WORK REQUIRED: Reproduce each line of the listing exactly.

(begin)

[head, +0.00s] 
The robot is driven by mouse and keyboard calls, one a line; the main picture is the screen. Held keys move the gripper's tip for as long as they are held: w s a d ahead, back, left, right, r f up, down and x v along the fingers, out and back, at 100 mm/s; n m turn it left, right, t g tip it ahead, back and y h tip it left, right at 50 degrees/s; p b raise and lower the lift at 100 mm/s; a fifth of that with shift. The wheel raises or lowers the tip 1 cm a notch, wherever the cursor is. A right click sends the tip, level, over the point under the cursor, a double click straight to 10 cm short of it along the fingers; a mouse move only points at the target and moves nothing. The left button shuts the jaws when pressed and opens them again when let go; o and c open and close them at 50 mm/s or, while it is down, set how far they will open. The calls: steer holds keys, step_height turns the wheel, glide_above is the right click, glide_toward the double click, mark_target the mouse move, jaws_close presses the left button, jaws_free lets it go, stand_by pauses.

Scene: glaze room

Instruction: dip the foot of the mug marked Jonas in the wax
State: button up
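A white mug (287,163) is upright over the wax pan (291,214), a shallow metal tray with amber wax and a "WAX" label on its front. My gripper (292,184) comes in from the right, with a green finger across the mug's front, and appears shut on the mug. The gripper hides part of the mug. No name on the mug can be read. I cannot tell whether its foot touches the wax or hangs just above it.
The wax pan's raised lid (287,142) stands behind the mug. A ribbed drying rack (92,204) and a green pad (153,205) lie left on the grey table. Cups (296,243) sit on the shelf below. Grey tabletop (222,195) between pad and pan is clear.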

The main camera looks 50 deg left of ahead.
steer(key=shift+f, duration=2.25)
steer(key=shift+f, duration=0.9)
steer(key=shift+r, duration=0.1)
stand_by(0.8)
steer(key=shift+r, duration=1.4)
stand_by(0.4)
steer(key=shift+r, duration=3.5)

(end)

ANSWER BELOW:
[head, +0.00s] 
The robot is driven by mouse and keyboard calls, one a line; the main picture is the screen. Held keys move the gripper's tip for as long as they are held: w s a d ahead, back, left, right, r f up, down and x v along the fingers, out and back, at 100 mm/s; n m turn it left, right, t g tip it ahead, back and y h tip it left, right at 50 degrees/s; p b raise and lower the lift at 100 mm/s; a fifth of that with shift. The wheel raises or lowers the tip 1 cm a notch, wherever the cursor is. A right click sends the tip, level, over the point under the cursor, a double click straight to 10 cm short of it along the fingers; a mouse move only points at the target and moves nothing. The left button shuts the jaws when pressed and opens them again when let go; o and c open and close them at 50 mm/s or, while it is down, set how far they will open. The calls: steer holds keys, step_height turns the wheel, glide_above is the right click, glide_toward the double click, mark_target the mouse move, jaws_close presses the left button, jaws_free lets it go, stand_by pauses.

Scene: glaze room

Instruction: dip the foot of the mug marked Jonas in the wax
State: button up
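A white mug (287,163) is upright over the wax pan (291,214), a shallow metal tray with amber wax and a "WAX" label on its front. My gripper (292,184) comes in from the right, with a green finger across the mug's front, and appears shut on the mug. The gripper hides part of the mug. No name on the mug can be read. I cannot tell whether its foot touches the wax or hangs just above it.
The wax pan's raised lid (287,142) stands behind the mug. A ribbed drying rack (92,204) and a green pad (153,205) lie left on the grey table. Cups (296,243) sit on the shelf below. Grey tabletop (222,195) between pad and pan is clear.

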The main camera looks 50 deg left of ahead.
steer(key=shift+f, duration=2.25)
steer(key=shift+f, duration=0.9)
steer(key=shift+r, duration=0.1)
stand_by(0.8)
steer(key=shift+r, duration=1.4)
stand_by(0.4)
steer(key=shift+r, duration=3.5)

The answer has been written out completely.